Thermal comfort properties are very important factors for knitted fabrics. Optimized comfort properties are demanding during the design of garments, especially for sportswear, outerwear and underwear. Knitted fabrics produced from regenerated fibers other than cotton are highly preferred due to their eco-friendly, environmentally friendly and superior performance properties.

In this study, the comfort properties of woven fabrics were investigated.

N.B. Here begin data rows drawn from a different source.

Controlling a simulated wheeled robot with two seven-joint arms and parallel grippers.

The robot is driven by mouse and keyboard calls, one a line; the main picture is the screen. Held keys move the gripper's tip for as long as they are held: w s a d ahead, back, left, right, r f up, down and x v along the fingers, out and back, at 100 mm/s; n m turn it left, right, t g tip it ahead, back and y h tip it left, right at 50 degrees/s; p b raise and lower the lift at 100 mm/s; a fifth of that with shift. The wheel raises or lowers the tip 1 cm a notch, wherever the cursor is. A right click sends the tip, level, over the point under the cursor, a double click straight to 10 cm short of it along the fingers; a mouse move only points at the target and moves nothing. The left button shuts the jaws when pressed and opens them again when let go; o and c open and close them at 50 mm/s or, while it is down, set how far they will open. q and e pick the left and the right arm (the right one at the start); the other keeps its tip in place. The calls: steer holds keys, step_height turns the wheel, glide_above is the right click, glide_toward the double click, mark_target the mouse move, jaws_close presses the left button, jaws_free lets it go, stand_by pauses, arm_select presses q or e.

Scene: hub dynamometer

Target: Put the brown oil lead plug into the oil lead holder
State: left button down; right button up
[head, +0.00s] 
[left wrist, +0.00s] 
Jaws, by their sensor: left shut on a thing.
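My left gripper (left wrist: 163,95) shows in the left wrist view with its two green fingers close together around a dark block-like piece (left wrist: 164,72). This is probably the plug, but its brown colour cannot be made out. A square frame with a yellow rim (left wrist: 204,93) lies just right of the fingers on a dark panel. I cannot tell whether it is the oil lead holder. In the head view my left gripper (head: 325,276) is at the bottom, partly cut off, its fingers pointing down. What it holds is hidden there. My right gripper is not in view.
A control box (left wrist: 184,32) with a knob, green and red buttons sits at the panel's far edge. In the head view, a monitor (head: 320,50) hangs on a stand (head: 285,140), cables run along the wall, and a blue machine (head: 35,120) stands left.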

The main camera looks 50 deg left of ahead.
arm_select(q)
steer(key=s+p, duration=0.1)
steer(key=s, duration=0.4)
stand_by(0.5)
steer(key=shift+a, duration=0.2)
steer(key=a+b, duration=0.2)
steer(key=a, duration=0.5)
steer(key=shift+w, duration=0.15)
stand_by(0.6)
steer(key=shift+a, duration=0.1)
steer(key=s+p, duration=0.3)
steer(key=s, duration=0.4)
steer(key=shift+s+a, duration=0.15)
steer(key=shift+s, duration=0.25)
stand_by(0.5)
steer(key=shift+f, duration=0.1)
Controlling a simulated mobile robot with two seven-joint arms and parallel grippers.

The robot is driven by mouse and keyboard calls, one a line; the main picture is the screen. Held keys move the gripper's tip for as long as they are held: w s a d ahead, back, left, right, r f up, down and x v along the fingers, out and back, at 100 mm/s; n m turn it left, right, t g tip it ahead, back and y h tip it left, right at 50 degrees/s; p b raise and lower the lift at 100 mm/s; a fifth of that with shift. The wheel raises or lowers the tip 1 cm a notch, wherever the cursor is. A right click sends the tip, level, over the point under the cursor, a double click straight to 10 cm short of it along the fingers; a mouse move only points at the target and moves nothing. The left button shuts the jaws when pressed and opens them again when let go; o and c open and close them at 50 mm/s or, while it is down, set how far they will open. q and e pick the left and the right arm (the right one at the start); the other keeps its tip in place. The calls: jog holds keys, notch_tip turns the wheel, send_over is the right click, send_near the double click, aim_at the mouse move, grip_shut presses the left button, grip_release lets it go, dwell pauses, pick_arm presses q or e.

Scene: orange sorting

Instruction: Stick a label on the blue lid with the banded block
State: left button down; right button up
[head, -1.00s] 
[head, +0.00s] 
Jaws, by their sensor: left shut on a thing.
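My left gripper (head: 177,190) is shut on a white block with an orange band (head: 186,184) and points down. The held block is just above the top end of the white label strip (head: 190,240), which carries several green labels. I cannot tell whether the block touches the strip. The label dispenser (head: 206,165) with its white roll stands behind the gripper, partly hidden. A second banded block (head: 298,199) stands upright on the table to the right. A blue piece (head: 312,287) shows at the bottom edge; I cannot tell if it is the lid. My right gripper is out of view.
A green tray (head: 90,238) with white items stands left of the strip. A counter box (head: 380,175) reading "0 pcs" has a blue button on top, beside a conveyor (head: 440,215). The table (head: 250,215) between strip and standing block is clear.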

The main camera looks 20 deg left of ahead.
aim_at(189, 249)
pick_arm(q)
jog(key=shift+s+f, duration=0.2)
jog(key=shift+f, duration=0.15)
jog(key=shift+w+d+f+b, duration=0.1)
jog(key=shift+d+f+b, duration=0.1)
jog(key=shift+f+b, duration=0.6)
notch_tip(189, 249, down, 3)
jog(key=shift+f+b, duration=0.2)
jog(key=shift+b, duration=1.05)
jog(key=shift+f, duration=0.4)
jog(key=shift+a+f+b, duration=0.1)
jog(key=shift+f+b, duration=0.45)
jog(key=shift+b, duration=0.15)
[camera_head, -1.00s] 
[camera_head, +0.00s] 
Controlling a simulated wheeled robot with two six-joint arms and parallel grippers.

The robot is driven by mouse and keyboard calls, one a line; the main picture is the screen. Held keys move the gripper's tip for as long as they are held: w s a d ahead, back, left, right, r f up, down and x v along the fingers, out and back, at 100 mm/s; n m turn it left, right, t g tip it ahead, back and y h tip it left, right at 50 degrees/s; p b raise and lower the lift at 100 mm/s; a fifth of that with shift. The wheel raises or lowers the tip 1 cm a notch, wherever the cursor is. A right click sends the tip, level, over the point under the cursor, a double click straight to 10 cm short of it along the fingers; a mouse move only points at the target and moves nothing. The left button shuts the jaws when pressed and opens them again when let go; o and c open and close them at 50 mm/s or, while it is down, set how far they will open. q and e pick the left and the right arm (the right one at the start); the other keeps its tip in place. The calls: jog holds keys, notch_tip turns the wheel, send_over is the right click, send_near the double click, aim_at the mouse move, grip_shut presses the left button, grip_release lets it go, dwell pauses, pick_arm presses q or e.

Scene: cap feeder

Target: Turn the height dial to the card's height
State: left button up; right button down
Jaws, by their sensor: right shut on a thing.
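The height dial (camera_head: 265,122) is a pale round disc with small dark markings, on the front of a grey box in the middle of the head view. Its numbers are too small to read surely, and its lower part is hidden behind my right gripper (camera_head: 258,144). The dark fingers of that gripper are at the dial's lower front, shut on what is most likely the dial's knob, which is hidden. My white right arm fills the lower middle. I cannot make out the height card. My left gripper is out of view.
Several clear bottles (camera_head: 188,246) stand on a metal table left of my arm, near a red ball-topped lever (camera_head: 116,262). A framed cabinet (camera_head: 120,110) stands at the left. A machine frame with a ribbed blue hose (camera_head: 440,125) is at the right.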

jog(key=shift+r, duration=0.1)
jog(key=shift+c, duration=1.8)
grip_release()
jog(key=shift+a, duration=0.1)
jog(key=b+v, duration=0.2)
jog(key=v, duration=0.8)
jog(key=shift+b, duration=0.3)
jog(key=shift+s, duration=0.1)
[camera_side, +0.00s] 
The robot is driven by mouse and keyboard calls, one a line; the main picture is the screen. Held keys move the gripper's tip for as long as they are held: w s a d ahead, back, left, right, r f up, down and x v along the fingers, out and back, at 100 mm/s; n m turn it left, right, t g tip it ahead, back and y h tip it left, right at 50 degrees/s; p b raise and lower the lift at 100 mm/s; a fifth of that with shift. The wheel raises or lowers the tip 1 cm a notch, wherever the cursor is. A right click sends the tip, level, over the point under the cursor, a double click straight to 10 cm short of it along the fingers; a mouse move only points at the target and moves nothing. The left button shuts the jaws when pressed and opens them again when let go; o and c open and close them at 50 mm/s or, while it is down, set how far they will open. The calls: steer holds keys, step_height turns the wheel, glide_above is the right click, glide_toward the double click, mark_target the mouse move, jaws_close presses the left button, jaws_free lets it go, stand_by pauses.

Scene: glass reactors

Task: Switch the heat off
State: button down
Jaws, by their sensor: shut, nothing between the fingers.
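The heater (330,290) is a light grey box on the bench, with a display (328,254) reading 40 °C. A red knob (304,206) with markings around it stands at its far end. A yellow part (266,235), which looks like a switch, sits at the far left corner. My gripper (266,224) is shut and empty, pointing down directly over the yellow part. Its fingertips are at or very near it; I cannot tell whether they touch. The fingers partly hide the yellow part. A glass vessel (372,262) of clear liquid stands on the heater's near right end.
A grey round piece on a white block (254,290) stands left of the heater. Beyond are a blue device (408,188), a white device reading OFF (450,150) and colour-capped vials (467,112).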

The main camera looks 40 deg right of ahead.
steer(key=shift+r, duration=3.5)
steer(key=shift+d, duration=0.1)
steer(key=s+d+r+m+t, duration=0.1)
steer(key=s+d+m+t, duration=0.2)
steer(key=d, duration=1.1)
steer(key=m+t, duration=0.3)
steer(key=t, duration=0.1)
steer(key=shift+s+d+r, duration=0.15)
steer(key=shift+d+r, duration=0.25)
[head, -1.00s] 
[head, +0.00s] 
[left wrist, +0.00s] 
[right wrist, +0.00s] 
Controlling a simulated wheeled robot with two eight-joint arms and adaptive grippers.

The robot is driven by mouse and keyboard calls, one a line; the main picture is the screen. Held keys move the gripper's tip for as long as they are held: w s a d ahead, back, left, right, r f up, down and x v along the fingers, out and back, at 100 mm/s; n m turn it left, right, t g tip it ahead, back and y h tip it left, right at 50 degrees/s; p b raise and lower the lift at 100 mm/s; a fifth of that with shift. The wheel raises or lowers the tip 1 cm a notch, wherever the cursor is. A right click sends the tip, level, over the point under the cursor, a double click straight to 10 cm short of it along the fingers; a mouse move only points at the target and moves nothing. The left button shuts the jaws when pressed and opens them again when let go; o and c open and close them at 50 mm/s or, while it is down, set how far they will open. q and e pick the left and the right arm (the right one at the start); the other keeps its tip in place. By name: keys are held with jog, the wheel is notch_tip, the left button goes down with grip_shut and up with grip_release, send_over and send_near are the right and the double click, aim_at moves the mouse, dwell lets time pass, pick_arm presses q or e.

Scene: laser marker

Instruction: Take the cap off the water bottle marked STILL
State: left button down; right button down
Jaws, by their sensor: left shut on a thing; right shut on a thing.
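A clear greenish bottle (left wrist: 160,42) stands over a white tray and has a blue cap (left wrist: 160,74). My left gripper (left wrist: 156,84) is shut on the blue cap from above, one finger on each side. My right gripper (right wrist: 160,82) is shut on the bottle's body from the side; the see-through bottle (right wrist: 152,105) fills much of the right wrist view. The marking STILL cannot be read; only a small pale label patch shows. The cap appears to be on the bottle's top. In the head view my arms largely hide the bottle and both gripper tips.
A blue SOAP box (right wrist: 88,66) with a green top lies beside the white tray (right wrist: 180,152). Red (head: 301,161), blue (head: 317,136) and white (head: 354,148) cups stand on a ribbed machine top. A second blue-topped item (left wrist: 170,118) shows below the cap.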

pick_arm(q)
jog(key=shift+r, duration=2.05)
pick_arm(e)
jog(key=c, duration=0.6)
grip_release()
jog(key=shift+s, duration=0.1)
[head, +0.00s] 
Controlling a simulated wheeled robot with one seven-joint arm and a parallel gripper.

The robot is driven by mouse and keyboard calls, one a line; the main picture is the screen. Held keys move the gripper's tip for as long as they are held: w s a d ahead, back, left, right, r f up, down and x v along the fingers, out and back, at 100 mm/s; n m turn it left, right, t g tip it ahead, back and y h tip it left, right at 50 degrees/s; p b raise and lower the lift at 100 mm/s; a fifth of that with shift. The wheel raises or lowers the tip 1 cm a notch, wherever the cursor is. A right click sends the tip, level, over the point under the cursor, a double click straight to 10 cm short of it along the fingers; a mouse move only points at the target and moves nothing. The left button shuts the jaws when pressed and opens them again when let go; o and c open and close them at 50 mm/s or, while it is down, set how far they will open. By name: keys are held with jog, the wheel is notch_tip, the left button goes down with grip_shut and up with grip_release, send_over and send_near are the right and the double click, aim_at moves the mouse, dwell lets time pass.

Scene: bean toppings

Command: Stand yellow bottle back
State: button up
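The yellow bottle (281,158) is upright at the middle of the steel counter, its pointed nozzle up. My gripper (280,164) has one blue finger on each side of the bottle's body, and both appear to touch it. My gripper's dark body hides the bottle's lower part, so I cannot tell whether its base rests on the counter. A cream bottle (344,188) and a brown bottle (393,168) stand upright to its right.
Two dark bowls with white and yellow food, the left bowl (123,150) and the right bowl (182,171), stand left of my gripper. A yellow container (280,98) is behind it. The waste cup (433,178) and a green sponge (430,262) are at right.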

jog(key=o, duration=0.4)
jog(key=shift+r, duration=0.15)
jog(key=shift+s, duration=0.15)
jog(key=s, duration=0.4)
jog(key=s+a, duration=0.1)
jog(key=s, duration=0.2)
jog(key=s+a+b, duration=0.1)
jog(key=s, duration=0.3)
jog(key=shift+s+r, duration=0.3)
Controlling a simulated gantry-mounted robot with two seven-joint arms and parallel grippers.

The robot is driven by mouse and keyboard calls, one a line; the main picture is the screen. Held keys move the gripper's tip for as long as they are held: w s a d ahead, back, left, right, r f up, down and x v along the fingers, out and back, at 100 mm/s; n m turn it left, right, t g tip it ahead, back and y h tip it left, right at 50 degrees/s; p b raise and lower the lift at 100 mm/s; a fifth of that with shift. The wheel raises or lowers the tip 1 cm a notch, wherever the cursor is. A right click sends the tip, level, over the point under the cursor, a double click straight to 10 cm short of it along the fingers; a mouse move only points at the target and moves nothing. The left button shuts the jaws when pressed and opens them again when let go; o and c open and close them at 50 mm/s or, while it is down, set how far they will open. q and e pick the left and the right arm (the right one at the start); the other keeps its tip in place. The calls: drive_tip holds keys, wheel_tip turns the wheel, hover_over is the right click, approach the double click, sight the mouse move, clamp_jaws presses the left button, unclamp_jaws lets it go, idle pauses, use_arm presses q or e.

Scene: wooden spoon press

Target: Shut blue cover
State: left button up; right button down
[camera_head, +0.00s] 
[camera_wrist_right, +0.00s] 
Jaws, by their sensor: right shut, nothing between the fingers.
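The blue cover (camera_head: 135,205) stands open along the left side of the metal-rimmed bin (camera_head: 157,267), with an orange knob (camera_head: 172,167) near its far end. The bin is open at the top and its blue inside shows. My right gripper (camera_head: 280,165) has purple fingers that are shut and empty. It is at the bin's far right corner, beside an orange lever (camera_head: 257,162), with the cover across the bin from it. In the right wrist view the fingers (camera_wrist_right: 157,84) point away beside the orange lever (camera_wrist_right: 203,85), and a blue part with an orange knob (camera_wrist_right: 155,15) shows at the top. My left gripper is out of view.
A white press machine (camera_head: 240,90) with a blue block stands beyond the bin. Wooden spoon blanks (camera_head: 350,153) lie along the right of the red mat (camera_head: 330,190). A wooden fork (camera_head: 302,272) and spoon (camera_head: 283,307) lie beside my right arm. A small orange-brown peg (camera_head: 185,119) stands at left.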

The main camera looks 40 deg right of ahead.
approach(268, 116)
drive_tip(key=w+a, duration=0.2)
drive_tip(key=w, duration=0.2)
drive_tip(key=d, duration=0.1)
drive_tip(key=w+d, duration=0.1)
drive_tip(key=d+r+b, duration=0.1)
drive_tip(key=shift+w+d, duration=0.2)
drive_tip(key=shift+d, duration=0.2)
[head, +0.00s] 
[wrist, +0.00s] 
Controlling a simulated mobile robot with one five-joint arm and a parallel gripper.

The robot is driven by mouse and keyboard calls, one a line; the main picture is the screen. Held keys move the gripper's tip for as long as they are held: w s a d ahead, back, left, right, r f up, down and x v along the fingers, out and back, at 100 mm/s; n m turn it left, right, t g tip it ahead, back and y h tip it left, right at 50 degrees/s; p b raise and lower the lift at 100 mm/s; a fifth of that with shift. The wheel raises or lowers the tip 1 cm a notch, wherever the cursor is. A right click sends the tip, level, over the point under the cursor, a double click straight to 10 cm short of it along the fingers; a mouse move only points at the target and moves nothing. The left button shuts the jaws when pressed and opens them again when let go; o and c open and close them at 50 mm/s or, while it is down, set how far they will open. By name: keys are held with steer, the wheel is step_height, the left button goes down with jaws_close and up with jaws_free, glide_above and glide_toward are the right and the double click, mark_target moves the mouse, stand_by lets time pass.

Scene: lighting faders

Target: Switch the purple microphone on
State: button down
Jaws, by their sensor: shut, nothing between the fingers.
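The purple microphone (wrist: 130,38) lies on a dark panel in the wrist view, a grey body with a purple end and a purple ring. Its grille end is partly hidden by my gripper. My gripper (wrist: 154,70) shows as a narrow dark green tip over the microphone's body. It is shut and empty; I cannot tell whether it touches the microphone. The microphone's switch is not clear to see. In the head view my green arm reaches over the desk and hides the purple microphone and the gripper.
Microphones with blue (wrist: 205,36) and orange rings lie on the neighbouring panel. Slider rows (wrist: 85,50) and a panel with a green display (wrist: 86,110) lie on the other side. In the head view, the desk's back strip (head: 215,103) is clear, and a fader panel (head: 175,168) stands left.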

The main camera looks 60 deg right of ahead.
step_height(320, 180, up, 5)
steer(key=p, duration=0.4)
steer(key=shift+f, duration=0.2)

In this study, single jersey knitted fabrics with cotton 100%, bamboo 100%, Modal 100%, Tencel 100% and Cotton/Bamboo (50:50%), Cotton/Modal (50:50%), Cotton/Tencel (50:50%) blend ratios were used. Bursting strength, strength, pilling, air permability, thermal conductivity, thermal resistance and water-vapor permeability properties of single jersey knitted fabrics were investigated. The results of the study showed that the thermal comfort (busting strength, piiling, air permability, thermal conductivity, thermal resistance and water-vapor permeability) of Tencel 100% and Cotton/Tencel (50:50%) single jarsey knitted fabrics were the best. T-shirts were produced by evaluating the obtained data.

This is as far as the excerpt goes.